Selon les sites Internet, la contribution financière des internautes sert à financer une partie de la production et/ou des dépenses de distribution d’un film. La contribution minimale que peuvent apporter les internautes s’élève à 10, 20 ou 25 euros selon les sites. En contrepartie, ces contributeurs perçoivent un droit sur les recettes d’exploitation du film qu’ils soutiennent financièrement ainsi que d’autres avantages en nature(24). Par ailleurs, le producteur et/ou le distributeur du film peuvent solliciter l’avis des contributeurs sur un élément de la production ou de la promotion du film. En revanche, les contributeurs n’acquièrent aucune quote-part sur les droits d’auteur ou le matériel du film(25).

 

Les montants collectés auprès des internautes par le site Internet sont reversés au producteur ou au distributeur uniquement si le montant total de contributions minimum fixé d’un commun accord entre le site Internet et le producteur ou le distributeur est atteint. À défaut, le site Internet rembourse aux internautes leurs contributions. En contrepartie de ses services, le site Internet perçoit une commission sur les sommes collectées auprès des internautes ainsi que sur les recettes d’exploitation du film(26).

 

Jusqu’à présent, les sommes collectées par ces sites Internet sur un film restent relativement faibles(27) au regard du coût de production(28) ou de distribution d’un film. Néanmoins, cette contribution permet aux producteurs de films d’obtenir un financement supplémentaire qui vient compléter les sources de financement traditionnelles(29) et qui permet de financer une partie des salaires et les frais généraux qui sont souvent mis en participation par les producteurs.

 

L’intérêt de ces sites Internet repose essentiellement sur leur capacité à promouvoir un film. En effet, ces sites permettent d’atteindre et de fidéliser une communauté d’internautes, qui expriment un intérêt pour le film notamment, en y contribuant financièrement. Ces internautes s’efforceront d’assurer la promotion du film auprès de leurs proches et/ou dans le cadre de blogs, de forums et/ou de réseaux sociaux(30).

 

Les blogs, les forums et/ou les réseaux sociaux ne sont pas seulement utilisés comme supports de promotion d’oeuvres audiovisuelles. Ils peuvent en effet constituer des composantes d’un nouveau type d’œuvre, communément appelée œuvre transmédias.
 

  • Production d’un nouveau type d’œuvre : l’œuvre transmédias

En cas de succès d’une œuvre littéraire(31), son auteur ou un tiers peut décider d’adapter cette œuvre sur un ou plusieurs autres supports. Ainsi, des bandes dessinées telles que « Batman » et « Spiderman » ont été adaptées en livres, magazines, dessins animés télévisés, films d’animation, films dit « live » et en jeux vidéo. Toutefois, le plus souvent, c’est la même histoire conçue pour un support(32) qui est déclinée sur différents médias.
 

L’apparition d’Internet a créé une certaine interactivité entre les œuvres audiovisuelles et les internautes. Ces derniers peuvent par exemple aisément exprimer leur avis sur une œuvre audiovisuelle et échanger leurs opinions avec d’autres internautes. Certains producteurs ont souhaité profiter de cette interactivité offerte par Internet afin d’approfondir et pérenniser la relation entre le spectateur et l’œuvre audiovisuelle en développant des œuvres de narration dite transmédias(33).

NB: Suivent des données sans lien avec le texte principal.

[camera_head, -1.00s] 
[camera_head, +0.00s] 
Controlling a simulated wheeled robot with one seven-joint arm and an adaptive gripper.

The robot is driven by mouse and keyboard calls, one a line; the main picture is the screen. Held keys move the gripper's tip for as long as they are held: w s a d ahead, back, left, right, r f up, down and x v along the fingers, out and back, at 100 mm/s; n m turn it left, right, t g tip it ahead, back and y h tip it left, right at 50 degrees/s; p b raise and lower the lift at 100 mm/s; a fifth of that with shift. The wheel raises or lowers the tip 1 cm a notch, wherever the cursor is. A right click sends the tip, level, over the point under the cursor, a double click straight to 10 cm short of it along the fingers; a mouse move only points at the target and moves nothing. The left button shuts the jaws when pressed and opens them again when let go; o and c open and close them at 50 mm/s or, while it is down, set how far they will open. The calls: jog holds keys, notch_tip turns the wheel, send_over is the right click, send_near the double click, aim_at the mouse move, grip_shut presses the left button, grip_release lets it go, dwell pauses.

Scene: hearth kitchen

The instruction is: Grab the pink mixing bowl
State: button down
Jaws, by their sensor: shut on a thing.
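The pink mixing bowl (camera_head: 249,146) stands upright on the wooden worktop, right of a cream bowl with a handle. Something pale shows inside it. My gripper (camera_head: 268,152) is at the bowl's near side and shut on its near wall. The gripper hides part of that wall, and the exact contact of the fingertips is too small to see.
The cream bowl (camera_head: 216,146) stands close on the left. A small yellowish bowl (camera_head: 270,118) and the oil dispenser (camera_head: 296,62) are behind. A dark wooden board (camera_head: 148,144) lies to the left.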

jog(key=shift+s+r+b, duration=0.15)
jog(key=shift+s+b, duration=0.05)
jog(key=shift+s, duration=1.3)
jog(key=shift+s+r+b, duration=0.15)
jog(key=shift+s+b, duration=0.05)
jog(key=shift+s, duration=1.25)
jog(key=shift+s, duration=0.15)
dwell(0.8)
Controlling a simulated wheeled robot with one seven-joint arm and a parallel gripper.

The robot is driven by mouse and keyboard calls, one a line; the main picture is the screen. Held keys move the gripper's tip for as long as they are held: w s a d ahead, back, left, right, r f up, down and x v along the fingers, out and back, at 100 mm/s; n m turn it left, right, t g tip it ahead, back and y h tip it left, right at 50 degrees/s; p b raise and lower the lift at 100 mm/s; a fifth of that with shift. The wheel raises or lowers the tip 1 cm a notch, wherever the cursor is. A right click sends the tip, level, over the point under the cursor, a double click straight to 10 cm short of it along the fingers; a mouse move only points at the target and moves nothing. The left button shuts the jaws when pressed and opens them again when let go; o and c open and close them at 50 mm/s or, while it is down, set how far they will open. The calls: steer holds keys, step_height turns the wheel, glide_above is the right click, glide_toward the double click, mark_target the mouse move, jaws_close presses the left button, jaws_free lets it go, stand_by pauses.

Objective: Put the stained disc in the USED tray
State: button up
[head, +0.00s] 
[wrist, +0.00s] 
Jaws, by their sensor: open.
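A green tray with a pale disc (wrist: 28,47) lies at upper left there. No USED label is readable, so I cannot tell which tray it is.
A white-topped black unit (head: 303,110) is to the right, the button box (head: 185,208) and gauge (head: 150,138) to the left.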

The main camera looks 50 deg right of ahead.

Dans ce type d’œuvres, les différentes parties d’une même histoire sont communiquées au public chacune sur un média différent(34) si bien que les spectateurs doivent utiliser chaque média afin de connaître l’intrigue dans son ensemble(35).
 

Ce nouveau mode narratif semble aujourd’hui établi aux États-Unis. En mars 2010, le syndicat des producteurs américains(36) a ainsi donné sa définition de l’œuvre transmédias(37) et a créé un crédit de « Producteur Transmédias »(38).
 

En France, ce nouveau mode de narration est encore à ses balbutiements(39). Toutefois, il devrait être porteur économiquement car il permet au producteur d’augmenter ses recettes d’exploitation en multipliant les plateformes d’exploitation. Ainsi, jusqu’en 2009, la websérie « Heroes 360 »(40) diffusée sur Internet en complément de la série TV américaine « Heroes » aurait rapporté 50 millions de dollars de revenus publicitaires à son producteur NBC Universal(41). De même, il assure une certaine pérennité à l’œuvre audiovisuelle, qui est exploitée sur plusieurs mois voire plusieurs années, et renforce la fidélité du spectateur vis-à-vis de l’œuvre audiovisuelle.
 

Le développement de la narration transmédias en France devrait faire apparaître de nouvelles fonctions telles que celle d’architecte narratif qui est proche de celle de « Producteur Transmédias ». L’architecte narratif serait la personne en charge de créer la structure narrative de l’histoire, sa segmentation et l’exploitation de chaque partie sur un média différent en tenant compte de la spécificité de chaque média et de s’assurer de la continuité de l’histoire sur ces différents médias. Cette nouvelle fonction ne rentre pas véritablement dans le schéma habituel de création d’une œuvre audiovisuelle de fiction qui est le plus souvent une collaboration entre un réalisateur, un scénariste, un adaptateur, un dialoguiste et, en cas de musique originale, un compositeur.
 

Dans l’œuvre transmédias, Internet est pris en compte dès le processus de production. Pour les autres types d’œuvres audiovisuelles, Internet est simplement utilisé comme mode de diffusion.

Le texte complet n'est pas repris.